The following day we had strawberry breakfast (which was quite paradoxical to be honest, because belatedly Vera seems to have taken my stand on "strawberry time" to heart and thus those strawberries from Spain were the objectified evil. And I couldn't deny it :) ) and visited the park Schönbrunn. They were hosting an Easter fair there and we strolled around the stands. Notice: You can always sell Christmas decoration to tourists. Even on a socalled Easter Fair ;). After that we went to a lovely café (phil) for hot drinks and then it was time for meeting Vicky at the Ethnology Museum... actually, we might have been a tad bit late owing to our enthusiasm for finding ways ourselves XD. A museum with doors that won't open and confusing order (we managed to see exhibits in reverse more than once) but nevertheless we spent almost 3 hours there. So obviously we were starving when we got out and looked up a restaurant in my tourist guide (and this time we asked for directions right away, though we probably would have found it anyway - or Vera would, Vicky and I were mostly tagging along).
Somehow time had been flying and it was already evening when we got home again and I gathered my stuff to change from Vera's place to a hostel. But we agreed there's be time for another coffee before my departure the next day.
Alas, it didn't wort out that way... I spent the night [well, I had to give in to tiredness around 11pm] at a bar with my roommates from the hostel - some Austrian girls who were in town with a theatre workshop. On my final day of travel I rose early, checked out and roamed the city (and made some seat reservations for the train, because Vienna - Prague tends to be packed on the weekends) and hoped for Vera to rise early enough so we could still meet. But turns out her battery died and thus the last day of my journey was spent like my first: solitary save for my train encounters. Though, due to sad, sad books and some of the emotional turmoil that comes with travelling, I mostly bewildered the people in my compartment by spilling tears now and again before getting it together during a short walk around the train staion in Prague.
The rest of the journey was quite uneventful, apart from getting a real deal from a train conductor: I'd stayed on the train from Prague to Leipzig but still needed a ticket for the bit from Dresden to Leipzig. And I was pretty sure I could pay by card. Well, obviously I couldn't and I didn't have enough cash on me to pay for the ticket. The conductor told me to go through my luggage and see what money I could find and he would come back later. When he came back I had barely scraped up the money and he gave me some discount of 5€. Talk about people being nice.

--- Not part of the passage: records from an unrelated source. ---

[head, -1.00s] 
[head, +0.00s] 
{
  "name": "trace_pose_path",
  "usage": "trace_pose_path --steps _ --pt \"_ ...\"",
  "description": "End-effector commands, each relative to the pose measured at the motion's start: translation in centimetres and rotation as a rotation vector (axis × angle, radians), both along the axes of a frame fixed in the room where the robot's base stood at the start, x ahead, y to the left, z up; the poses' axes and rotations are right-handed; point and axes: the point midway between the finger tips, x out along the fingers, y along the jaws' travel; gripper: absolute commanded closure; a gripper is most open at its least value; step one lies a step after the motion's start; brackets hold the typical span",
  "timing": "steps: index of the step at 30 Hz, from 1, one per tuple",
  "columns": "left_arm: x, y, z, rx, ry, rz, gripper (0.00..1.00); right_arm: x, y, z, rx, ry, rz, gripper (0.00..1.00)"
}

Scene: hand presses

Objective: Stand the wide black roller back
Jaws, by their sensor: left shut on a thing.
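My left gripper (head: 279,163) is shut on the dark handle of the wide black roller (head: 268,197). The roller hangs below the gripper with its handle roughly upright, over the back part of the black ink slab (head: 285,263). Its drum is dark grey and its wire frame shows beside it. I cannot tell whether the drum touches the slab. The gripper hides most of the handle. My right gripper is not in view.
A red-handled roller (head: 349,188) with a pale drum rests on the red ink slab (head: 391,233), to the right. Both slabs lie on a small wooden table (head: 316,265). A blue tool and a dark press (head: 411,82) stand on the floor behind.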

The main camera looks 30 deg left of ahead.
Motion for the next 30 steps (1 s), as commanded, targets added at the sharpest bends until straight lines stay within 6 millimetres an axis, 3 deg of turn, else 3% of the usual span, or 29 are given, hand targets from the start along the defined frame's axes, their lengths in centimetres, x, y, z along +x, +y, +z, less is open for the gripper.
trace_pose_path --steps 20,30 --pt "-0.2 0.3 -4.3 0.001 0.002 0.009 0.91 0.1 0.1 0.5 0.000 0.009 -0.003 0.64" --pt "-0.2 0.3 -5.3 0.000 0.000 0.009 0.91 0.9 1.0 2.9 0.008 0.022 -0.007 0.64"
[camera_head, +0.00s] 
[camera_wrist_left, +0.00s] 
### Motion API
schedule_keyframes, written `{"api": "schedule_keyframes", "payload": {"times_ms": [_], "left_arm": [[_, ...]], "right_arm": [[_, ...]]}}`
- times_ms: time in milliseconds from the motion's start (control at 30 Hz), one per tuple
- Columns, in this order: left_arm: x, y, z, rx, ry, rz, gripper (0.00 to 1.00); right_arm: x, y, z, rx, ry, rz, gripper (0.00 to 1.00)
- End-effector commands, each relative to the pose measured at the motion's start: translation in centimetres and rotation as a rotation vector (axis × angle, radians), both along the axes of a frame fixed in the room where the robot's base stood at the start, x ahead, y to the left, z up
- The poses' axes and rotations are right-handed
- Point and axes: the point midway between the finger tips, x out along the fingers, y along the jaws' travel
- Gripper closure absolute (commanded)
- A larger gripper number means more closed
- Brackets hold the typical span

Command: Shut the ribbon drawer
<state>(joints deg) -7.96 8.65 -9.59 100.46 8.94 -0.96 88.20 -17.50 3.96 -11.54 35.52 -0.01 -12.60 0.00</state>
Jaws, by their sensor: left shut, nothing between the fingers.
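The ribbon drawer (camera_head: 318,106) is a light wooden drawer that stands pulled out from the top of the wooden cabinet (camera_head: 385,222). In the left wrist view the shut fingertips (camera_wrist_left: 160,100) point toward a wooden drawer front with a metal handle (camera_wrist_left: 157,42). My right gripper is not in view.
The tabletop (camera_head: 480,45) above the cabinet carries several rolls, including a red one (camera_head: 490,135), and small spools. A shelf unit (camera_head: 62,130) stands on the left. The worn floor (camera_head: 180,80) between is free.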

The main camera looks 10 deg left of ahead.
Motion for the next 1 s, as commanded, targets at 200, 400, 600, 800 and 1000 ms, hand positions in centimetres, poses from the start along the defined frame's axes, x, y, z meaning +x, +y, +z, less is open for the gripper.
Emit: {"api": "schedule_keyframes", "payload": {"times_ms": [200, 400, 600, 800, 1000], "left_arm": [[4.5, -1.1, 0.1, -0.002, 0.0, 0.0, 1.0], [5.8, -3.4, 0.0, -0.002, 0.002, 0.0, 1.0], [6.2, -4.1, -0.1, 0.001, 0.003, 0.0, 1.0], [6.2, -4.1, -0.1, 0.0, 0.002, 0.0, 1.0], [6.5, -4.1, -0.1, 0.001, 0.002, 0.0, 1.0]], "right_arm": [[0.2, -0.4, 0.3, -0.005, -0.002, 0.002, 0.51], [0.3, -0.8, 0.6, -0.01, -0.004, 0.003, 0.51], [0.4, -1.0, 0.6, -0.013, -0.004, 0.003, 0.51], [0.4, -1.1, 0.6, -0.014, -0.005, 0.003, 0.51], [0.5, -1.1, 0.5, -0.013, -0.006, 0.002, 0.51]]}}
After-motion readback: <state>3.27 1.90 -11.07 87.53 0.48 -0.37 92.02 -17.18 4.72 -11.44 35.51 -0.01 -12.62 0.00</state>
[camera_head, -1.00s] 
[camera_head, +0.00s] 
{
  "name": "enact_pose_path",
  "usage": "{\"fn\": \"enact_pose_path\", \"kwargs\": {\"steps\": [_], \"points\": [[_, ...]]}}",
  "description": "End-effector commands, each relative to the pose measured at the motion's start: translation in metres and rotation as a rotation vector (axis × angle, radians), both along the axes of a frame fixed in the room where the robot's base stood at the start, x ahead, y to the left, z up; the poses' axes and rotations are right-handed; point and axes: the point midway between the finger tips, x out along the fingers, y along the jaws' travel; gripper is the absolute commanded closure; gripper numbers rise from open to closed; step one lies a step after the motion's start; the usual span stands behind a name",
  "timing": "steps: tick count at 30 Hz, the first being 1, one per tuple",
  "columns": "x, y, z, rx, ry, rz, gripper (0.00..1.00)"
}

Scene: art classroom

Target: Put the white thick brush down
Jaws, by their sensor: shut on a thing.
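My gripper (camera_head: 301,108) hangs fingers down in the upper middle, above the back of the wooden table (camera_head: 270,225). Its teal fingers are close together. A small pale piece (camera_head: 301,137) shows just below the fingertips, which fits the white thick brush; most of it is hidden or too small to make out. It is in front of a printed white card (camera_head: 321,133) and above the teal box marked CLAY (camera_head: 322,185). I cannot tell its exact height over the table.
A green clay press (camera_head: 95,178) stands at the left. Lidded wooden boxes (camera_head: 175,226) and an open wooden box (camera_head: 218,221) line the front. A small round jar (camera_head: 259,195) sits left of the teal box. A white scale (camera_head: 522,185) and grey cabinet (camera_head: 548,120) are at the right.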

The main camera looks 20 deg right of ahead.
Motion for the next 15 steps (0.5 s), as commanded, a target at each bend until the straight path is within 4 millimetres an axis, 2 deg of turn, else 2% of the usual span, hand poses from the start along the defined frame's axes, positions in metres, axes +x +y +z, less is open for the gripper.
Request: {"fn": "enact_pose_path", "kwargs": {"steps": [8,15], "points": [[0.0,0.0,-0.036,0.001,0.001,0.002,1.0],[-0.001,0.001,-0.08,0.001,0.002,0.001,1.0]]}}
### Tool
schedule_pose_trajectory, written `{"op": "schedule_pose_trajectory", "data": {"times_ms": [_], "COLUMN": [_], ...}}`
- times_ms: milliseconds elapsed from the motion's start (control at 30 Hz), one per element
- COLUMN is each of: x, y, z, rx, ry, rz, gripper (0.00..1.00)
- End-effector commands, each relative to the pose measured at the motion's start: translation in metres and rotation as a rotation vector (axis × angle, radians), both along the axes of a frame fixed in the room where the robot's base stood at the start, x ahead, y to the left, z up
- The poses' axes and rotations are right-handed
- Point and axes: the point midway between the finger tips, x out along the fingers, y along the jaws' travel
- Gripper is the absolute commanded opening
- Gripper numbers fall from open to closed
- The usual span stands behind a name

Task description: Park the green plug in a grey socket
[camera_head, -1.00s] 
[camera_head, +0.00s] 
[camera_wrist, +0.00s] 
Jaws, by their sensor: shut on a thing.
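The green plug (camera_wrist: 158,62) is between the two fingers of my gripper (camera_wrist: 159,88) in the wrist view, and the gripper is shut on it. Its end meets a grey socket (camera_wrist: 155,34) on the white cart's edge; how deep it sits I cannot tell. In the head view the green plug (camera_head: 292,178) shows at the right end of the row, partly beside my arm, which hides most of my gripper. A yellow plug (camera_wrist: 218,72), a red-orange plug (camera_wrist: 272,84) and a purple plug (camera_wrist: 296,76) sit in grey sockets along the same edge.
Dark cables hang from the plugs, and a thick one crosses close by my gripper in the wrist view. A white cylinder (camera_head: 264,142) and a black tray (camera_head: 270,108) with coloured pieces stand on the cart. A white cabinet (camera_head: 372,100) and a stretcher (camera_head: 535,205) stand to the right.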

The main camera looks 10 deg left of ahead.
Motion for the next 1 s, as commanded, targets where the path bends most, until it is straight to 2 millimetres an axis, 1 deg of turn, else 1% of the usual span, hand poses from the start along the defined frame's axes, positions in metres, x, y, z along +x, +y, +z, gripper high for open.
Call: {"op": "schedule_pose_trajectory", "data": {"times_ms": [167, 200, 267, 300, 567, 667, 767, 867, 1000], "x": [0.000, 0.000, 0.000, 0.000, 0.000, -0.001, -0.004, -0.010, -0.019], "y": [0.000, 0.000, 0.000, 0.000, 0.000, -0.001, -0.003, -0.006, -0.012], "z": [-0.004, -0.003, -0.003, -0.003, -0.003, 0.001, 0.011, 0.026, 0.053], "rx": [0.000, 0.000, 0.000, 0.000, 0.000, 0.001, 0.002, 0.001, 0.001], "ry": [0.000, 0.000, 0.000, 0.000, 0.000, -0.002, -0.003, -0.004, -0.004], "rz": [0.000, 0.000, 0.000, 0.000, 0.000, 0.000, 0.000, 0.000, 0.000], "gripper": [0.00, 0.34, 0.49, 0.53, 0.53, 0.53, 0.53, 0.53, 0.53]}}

I said in the beginning that I wasn't sure of the purpose of this journey. And still I am not sure what I had in mind when I set out. But on the train to Zurich something happened. Something I had been waiting for so anxiously I didn't dare to put it into my travel accounts right away too afraid it could slip away again. When I came up with the route for thus trip, Vienna didn't make the list. Even though I'd enjoyed the city a lot during my last visits and I wanted to see Vera again if there was a chance. It didn't make the list because I thought Vera would not want to see me and because I was still so angry. I was afraid I would inflict a shitstorm of hurt and pinpricking on her - because let's not kid ourselves, that is how we bitches in Passive-Agressiva handle social interactions. So when I left from Leipzig I wasn't even sure I would go vie Vienna, or even if I would, I wasn't sure if I was going to meet up with Vera. I left it open for the time being and pushed it from my thoughts as well as I could. And because the feeling of impending woe didn't fade, I gambled for a compromise which meant staying at hers for one night and then changing to a hostel (because even I cannot do that much damage in a few hours, right??). This looked wacky even to me, but it also meant I wouldn't have to think about it anymore and could continue my floating without worrying about potential future catastrophes. And then it happened. It was Tuesday, around noon and my arrival in Zurich was only a few hours away. I put down my book for a moment, looked out of the window and allowed myself to ponder the next few days of my trip. I was looking forward to seeing Laura again and be less of a stranger for once, and I realized that I was genuinely happy to go to Vienna and to see Vera and that somehow Austria would never be that kind of combat zone. I was at peace. And it had taken me so long. So if that was the only thing I gained from this journey, it was worth it.